Une troisième chose: c’est que ce riche n’a jamais pris au sérieux la parole de Dieu. Moise et les prophètes pour lui en bref, de son vivant comme dans l’au-delà, c’est pas du sérieux. Il a ses critères : à la limite, quelqu’un qui ressusciterait d’entre les morts ferait bien l’affaire. Et c’est le même traitement qu’il réserve à Lazare : il ne le prend pas au sérieux, et il ne l’a jamais pris au sérieux. Il ne lui adresse même pas la parole alors qu’il est dans le besoin le plus criant, non il ne va pas s’abaisser à lui adresser la parole. Avez-vous parfois imaginé ce que ça aurait donné si le riche avait crié vers Lazare et que Lazare avait intercédé pour lui auprès d’Abraham, s’il avait fait joué à Lazare le rôle de l’ami du milieu ? Pure hypothèse, oui, mais un homme pas aussi imbu de lui-même, un homme dans sa situation aurait quand même dû essayer toutes les possibilités, non ? Apparemment, ça ne l’intéressait que peu.

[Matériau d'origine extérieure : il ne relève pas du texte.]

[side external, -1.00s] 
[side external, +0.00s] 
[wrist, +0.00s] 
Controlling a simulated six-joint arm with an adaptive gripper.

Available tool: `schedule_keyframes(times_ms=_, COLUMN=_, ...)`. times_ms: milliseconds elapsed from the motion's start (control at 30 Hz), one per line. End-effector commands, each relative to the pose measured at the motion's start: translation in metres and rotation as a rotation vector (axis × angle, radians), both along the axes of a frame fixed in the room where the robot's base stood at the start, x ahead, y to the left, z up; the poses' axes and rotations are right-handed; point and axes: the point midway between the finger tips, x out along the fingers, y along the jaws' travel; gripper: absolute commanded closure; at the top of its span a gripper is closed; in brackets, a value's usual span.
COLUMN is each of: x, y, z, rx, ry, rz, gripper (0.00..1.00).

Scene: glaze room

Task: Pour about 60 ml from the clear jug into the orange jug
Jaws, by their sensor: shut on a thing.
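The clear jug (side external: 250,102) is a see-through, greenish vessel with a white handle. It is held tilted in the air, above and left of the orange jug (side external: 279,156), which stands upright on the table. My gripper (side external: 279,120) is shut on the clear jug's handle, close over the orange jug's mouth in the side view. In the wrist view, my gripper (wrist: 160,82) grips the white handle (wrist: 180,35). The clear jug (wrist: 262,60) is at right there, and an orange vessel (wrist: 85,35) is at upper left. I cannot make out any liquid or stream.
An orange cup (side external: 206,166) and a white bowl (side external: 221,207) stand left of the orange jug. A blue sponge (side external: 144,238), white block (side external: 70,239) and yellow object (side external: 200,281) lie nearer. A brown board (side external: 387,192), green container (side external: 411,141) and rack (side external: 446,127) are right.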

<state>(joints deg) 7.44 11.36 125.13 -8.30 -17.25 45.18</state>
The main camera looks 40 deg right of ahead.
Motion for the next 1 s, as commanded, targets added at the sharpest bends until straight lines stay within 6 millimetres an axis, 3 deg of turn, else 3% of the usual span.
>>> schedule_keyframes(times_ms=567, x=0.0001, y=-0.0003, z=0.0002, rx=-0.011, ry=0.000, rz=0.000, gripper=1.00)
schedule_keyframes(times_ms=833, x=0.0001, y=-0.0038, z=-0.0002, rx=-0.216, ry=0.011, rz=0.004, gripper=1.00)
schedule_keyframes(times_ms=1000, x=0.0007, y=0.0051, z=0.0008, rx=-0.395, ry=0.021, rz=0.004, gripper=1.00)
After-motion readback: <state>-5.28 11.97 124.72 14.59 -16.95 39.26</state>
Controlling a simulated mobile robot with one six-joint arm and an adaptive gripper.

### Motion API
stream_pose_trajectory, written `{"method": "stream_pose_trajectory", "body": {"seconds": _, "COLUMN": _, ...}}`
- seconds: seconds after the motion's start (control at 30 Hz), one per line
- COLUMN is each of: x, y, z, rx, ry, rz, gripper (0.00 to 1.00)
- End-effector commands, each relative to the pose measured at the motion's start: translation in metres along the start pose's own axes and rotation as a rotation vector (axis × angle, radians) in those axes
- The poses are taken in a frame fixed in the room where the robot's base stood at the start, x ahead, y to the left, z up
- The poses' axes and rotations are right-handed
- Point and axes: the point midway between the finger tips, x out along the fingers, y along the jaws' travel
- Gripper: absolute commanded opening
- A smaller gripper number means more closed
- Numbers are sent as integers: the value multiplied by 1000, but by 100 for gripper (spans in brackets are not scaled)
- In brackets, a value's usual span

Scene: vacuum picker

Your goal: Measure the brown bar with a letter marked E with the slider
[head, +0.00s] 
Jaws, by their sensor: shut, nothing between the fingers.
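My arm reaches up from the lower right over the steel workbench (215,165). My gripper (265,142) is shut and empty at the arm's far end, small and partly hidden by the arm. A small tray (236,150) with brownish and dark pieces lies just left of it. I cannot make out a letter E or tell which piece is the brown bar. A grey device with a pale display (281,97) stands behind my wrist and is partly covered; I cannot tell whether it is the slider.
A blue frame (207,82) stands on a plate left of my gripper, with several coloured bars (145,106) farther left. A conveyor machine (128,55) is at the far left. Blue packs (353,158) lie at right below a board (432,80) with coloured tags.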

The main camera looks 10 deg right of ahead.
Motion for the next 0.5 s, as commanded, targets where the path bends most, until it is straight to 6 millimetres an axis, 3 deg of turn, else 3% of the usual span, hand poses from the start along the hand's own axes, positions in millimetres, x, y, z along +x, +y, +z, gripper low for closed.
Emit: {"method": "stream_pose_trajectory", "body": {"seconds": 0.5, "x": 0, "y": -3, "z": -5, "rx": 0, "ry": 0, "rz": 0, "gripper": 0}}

Il ne lui a jamais adressé la parole ici-bas et il ne lui adresse pas davantage la parole dans l’au-delà. On pourrait faire ici un parallèle : cette parabole représente chez saint Luc, la grande fresque du jugement dernier en Matthieu chapitre 25 : j’avais soif, vous m’avez donné à boire ; j’avais faim, vous m’avez donné à manger. Celui qui ne répond pas ainsi aux appels du prochain, quelqu’un pourra bien ressusciter d’entre les morts, il n’entendra pas son appel. Et il faudrait en conclure que prendre au sérieux la parole de Dieu, c’est prendre au sérieux ceux qui nous entourent, c’est-à-dire celui que, constamment, l’évangile appelle le prochain. Que ce prochain s’appelle Moïse et qu’il soit un grand prophète ou Lazare et qu’il soit un sale type, qu’il soit le voisin que vous détestez ou le cousin que vous ne supportez pas, qu’il soit le frère que vous voulez oublier ou l’ennemi que vous évitez, il pourrait être une parole de Dieu pour vous et surtout un chemin vers le paradis.

Car après tout, la Parole de Dieu, même lorsqu’elle parle de l’enfer, ne s’occupe pas de nous dire comment l’éviter. Son but n’est pas de nous épargner l’enfer. Son ambition est plus noble : nous faire aimer Dieu et notre prochain et de nous ouvrir ainsi les portes du paradis.